Retype, exactly as written, every line from the one containing "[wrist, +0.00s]" down to the one containing "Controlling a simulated", including both, and nothing else.

_Data provided_:
┏━━
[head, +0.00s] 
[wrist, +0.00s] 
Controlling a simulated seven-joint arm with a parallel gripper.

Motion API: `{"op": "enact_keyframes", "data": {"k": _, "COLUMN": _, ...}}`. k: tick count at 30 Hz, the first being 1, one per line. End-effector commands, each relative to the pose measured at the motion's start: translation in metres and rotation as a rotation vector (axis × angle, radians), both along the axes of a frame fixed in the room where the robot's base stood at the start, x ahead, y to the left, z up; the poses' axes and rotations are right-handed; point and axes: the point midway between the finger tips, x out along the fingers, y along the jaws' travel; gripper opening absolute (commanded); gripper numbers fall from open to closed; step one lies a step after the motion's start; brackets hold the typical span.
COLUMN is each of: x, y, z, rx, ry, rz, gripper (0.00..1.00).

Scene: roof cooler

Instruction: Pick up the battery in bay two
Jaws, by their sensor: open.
┗━━
_Task output_:
[wrist, +0.00s] 
Controlling a simulated seven-joint arm with a parallel gripper.

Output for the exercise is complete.